I decided to check out various spots in Santa Maria today.  It was foggy and a bit misty to start but the ceiling lifted eventually and there was no wind.

My first stop was Jack O-Connell Park in Guadalupe.  The Park was quiet, but only shorebirds there were 3 Kildeer.  There is water in the old water treatment plant next door, but it didn't have any ducks or shorebirds in it, though 2 Least Sandpipers flew over.  After checking out a few ag fields, I went down to the Guadalupe  dunes and the Santa Maria River mouth.  A few ducks--Nothing of note in the river.  Least Terns were flying over the south part of the beach and estuary.

Heading up the beach, I could see there was a HUGE flock of Brown Pelicans roosting on the sand between the estuary mouth and the ocean (like 1000+ birds).  With them were 9 White Pelicans and more than 100 Heerman's gulls, with a few Western and California Gulls mixed in.  Also in the flock were 4 Caspian Terns, one of them a juvenile.  There were few shorebirds on the beach--1 Long-billed Curlew, 3 Snowy Plover outside the exclosure, and a fly-over of 2 Black-bellied Plovers.  There were 2 Bottlenose Dolphins in the surf.  After I got past the roped-off area and the pelican flock, I was able to get to the estuary mouth and see what was there.  The waterfowl were Mallards, Ruddies, and Coots, with a few Double-crested Cormorants mixed in.  The best birds were 3 Eared Grebes in breeding plumage at thte SLO County end of the estuary.  Shorebirds here were a few Black-necked Stilts and a good-sized flock of Red-necked Phalaropes.

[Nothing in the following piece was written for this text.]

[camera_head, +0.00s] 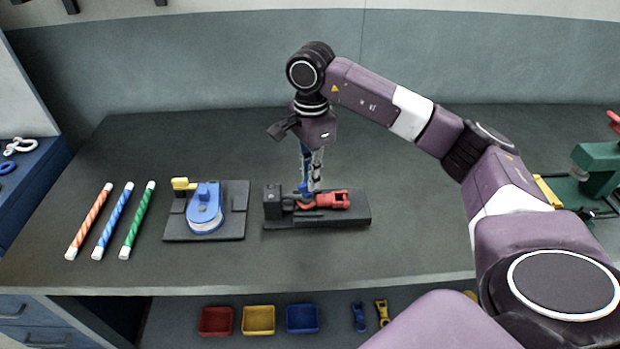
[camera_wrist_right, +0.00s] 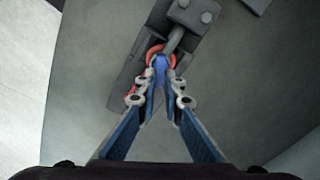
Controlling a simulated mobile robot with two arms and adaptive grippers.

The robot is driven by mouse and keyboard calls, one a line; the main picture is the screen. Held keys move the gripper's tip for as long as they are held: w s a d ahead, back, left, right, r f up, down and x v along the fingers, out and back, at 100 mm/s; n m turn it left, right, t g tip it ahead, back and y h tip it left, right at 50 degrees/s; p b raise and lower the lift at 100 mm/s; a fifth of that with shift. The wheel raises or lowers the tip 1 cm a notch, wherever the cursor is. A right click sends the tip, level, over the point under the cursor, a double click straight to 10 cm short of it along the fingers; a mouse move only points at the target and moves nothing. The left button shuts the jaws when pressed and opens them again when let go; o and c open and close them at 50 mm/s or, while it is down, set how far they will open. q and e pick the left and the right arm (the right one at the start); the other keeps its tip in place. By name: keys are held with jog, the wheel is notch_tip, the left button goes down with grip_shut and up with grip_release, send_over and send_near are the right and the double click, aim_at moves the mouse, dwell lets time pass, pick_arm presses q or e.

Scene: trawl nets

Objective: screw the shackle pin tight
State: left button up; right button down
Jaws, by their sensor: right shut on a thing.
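A red shackle (camera_head: 332,200) lies on a dark fixture plate (camera_head: 350,217) in the middle of the table. It also shows in the wrist view as a red curve (camera_wrist_right: 153,50), partly hidden by my fingers. The blue shackle pin (camera_head: 304,189) stands at the shackle's left part; its blue head (camera_wrist_right: 160,65) shows between my fingertips in the wrist view. My right gripper (camera_head: 310,182) points straight down and is shut on the pin. How deep the pin sits in the shackle is hidden. My left gripper is not in view.
Left of the fixture is a plate with a blue block (camera_head: 205,203) and a yellow piece. Orange, blue and green striped rods (camera_head: 112,222) lie further left. A green device (camera_head: 598,165) stands at the right. Coloured trays (camera_head: 258,320) are below the table's front edge. The table behind is clear.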

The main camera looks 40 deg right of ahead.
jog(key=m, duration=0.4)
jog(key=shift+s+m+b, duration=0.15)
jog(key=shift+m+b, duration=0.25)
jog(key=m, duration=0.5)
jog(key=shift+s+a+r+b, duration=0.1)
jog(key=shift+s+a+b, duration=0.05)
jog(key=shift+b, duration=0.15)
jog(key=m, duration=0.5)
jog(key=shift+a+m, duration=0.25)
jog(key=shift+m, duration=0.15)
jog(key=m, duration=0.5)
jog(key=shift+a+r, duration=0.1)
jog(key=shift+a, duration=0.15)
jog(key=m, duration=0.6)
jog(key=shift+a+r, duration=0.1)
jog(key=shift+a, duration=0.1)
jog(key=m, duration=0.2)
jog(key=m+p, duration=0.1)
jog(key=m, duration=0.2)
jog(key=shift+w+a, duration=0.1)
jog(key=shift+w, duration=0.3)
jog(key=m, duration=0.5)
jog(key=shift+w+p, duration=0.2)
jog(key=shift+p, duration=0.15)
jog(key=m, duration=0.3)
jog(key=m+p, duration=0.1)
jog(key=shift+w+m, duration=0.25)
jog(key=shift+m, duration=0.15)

I drove a few roads through the ag fields for a bit, looking for any flooded fields that might yield shorebirds, but had no success.  Our previously productive field near Black and Betteravia Roads had a tiny bit of water and mud at its lowest point, but no activity.  In addition, they are taking out some earth from some project at the far end of the field and dumping it near the road.  Not a good omen for winter here activity here.

My final stop was Ocean Beach Park in Lompoc.  There were at least 100 Peep at the water's edge of the far end of the blocked river mouth, but it was very hard to identify them from that distance, even with my scope cranked up.  I needed to be at least 100 yards closer, and that is not allowed at this time of year.  There definitely were a lot of Western Sandpipers--many juveniles with their rusty scapulars evident even at a distance.  I had one Least Sandpiper for sure in the mix and a possible candidate for Semi-palmated Sandpiper, but I was just a little too far away to be sure.  There were about a dozen Sanderlings there too, a few with their nice rusty breeding attire still in evidence.  In another spot, there were 6 Dowitchers feeding (sp. unknown) and an equal amount of Black-bellied Plovers.  Closer in at the edge of the reeds, I found 5 Greater-Yellowlegs.  No other large shorebirds present, and nothing of great interest swimming in the river mouth.